There’s something I have to respect, call it chutzpah or manning up, when the head of his party in the U.S. Senate comes right out and says such a thing unequivocally. His press secretary tried to gussy it up by substituting “ending his liberal agenda as soon as possible,” to suggest that there was nothing personal. But the original words are pretty well etched in stone and both versions say the same thing. Reduced to its essentials Obama must be made to fail in his capacity as chief executive. If he fails it’s impossible for the country to succeed during his tenure. Well, who wants it to succeed when the other party is in control of both elective branches of government? I think it’s more honorable to stop beating around the bush and get right to the point.

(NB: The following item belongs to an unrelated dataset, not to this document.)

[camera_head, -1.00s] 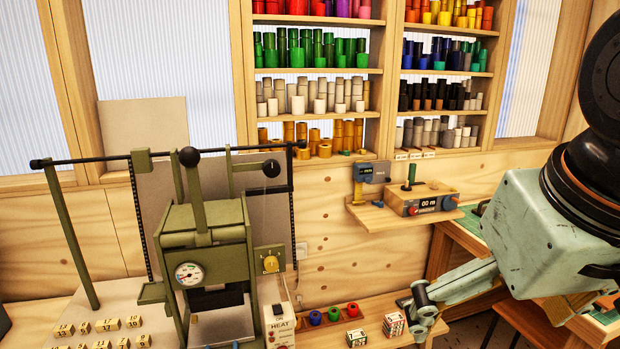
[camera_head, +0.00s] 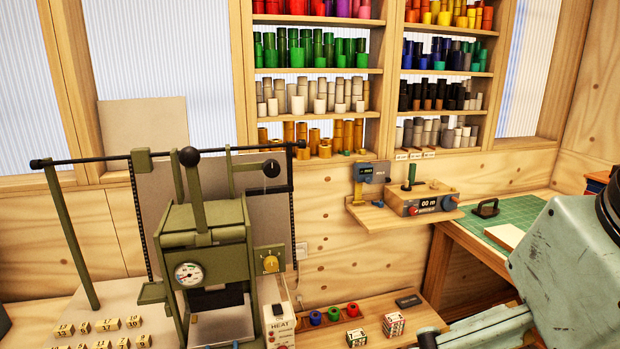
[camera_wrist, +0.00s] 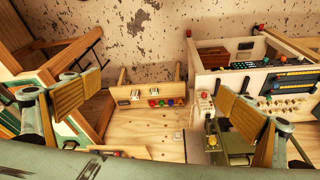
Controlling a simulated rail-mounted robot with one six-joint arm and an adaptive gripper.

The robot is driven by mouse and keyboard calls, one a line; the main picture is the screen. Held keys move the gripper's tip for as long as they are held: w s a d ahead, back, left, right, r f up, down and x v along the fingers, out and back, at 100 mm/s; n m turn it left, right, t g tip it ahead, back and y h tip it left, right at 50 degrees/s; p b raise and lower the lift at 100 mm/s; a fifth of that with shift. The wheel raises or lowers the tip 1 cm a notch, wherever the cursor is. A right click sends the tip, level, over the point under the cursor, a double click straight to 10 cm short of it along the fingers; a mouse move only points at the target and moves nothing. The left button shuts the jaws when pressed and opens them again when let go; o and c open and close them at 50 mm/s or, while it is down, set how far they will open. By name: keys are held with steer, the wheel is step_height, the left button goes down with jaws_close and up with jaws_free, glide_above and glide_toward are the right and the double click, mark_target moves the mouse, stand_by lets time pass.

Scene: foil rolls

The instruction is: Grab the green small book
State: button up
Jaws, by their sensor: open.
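I cannot make out a green small book for certain in either view. A green mat (camera_head: 522,216) lies on the right-hand bench, with a pale flat board (camera_head: 504,236) at its front edge. My gripper (camera_wrist: 162,100) shows in the wrist view with its two padded fingers spread wide and nothing between them. In the head view only a dark part of it (camera_head: 428,337) shows at the bottom edge, beside the low wooden bench; the rest is out of frame. At the far left of the wrist view there are green surfaces, partly hidden behind a finger.
An olive press (camera_head: 205,240) stands at left. Two small boxes (camera_head: 394,324) (camera_head: 356,338), a rack of coloured rolls (camera_head: 333,314) and a dark block (camera_head: 408,301) are on the low bench. A wall ledge (camera_head: 400,217) holds a counter device. Shelves of foil rolls (camera_head: 320,95) fill the back wall.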

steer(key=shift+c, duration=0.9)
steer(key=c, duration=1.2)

Larry Sabato, apparently a McConnell supporter, said “of course Republicans want to make Obama a one term president….just like the Democrats had hoped to make President (George W.) Bush a one term president.” The man is right. The senator came right out and said precisely what he felt where mealy mouthed Democrats would only think dark thoughts. When they talk about this among themselves it’s probably in the minced words we’ve come to expect from liberal elites.

On the matter of words, specifically surnames, I’m tired of having a president with one that brings out the squiggly red spell check advisory. McConnell, DeMint, Boehner; All these names pass muster, although I do run into trouble with Palin.  But the name of the President of the United States! If the great minds that devised the computer can’t work his name into its dictionary after nearly two years I say too hell with this “just one term” business! It’s time for impeachment!

Or maybe he could get by with just changing his last name. There’s no precedent for a president (I kind of like that) doing this sort of thing although a few have taken liberties with the order of their given names. Grant’s first name is Hiram and Ike’s is David. In the case of our present president (again?) he could save money on stationary by simply whiting out his last name, leaving Hussein as his nom de plume. My computer approves.